THE REQUEST — Beginning with the line where "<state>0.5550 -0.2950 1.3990" appears, retype every remaining line of the data below, both the first and last included.
------ DATASET CONTENT
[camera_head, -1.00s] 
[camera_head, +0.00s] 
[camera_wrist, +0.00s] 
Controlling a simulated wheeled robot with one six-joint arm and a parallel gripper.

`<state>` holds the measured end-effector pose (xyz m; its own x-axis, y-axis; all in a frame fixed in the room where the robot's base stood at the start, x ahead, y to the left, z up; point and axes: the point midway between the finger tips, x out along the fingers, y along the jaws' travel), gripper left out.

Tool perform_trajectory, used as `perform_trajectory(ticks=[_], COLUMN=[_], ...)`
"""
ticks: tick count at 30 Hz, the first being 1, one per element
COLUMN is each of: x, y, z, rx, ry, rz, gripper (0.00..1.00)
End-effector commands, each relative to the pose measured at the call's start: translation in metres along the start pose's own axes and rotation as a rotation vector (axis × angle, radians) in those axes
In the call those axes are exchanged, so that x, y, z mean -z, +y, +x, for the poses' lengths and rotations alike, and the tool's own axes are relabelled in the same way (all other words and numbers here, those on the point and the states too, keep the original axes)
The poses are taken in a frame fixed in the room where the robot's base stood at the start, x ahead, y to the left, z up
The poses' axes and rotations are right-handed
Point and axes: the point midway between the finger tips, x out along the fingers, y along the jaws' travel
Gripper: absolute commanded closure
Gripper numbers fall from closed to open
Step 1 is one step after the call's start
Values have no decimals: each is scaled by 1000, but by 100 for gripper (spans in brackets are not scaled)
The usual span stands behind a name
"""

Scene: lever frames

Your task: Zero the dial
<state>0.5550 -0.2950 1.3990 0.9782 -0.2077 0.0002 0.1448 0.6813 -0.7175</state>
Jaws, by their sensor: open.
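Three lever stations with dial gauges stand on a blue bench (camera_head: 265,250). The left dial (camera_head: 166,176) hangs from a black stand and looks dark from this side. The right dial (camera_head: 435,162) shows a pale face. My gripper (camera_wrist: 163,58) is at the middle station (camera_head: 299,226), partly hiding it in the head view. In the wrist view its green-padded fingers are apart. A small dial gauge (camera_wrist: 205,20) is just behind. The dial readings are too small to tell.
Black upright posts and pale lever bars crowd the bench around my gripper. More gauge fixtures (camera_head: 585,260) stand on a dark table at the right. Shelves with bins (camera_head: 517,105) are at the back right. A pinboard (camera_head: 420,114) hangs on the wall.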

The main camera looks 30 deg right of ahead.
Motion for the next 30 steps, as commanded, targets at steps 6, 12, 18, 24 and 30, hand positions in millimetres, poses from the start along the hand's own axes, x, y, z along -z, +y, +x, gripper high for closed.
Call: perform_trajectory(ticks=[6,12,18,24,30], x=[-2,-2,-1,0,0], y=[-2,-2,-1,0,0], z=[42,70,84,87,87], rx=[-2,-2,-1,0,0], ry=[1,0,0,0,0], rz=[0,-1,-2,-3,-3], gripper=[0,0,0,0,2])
------------
PROBLEM SOLUTION —
<state>0.5550 -0.2950 1.3990 0.9782 -0.2077 0.0002 0.1448 0.6813 -0.7175</state>
Jaws, by their sensor: open.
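Three lever stations with dial gauges stand on a blue bench (camera_head: 265,250). The left dial (camera_head: 166,176) hangs from a black stand and looks dark from this side. The right dial (camera_head: 435,162) shows a pale face. My gripper (camera_wrist: 163,58) is at the middle station (camera_head: 299,226), partly hiding it in the head view. In the wrist view its green-padded fingers are apart. A small dial gauge (camera_wrist: 205,20) is just behind. The dial readings are too small to tell.
Black upright posts and pale lever bars crowd the bench around my gripper. More gauge fixtures (camera_head: 585,260) stand on a dark table at the right. Shelves with bins (camera_head: 517,105) are at the back right. A pinboard (camera_head: 420,114) hangs on the wall.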

The main camera looks 30 deg right of ahead.
Motion for the next 30 steps, as commanded, targets at steps 6, 12, 18, 24 and 30, hand positions in millimetres, poses from the start along the hand's own axes, x, y, z along -z, +y, +x, gripper high for closed.
Call: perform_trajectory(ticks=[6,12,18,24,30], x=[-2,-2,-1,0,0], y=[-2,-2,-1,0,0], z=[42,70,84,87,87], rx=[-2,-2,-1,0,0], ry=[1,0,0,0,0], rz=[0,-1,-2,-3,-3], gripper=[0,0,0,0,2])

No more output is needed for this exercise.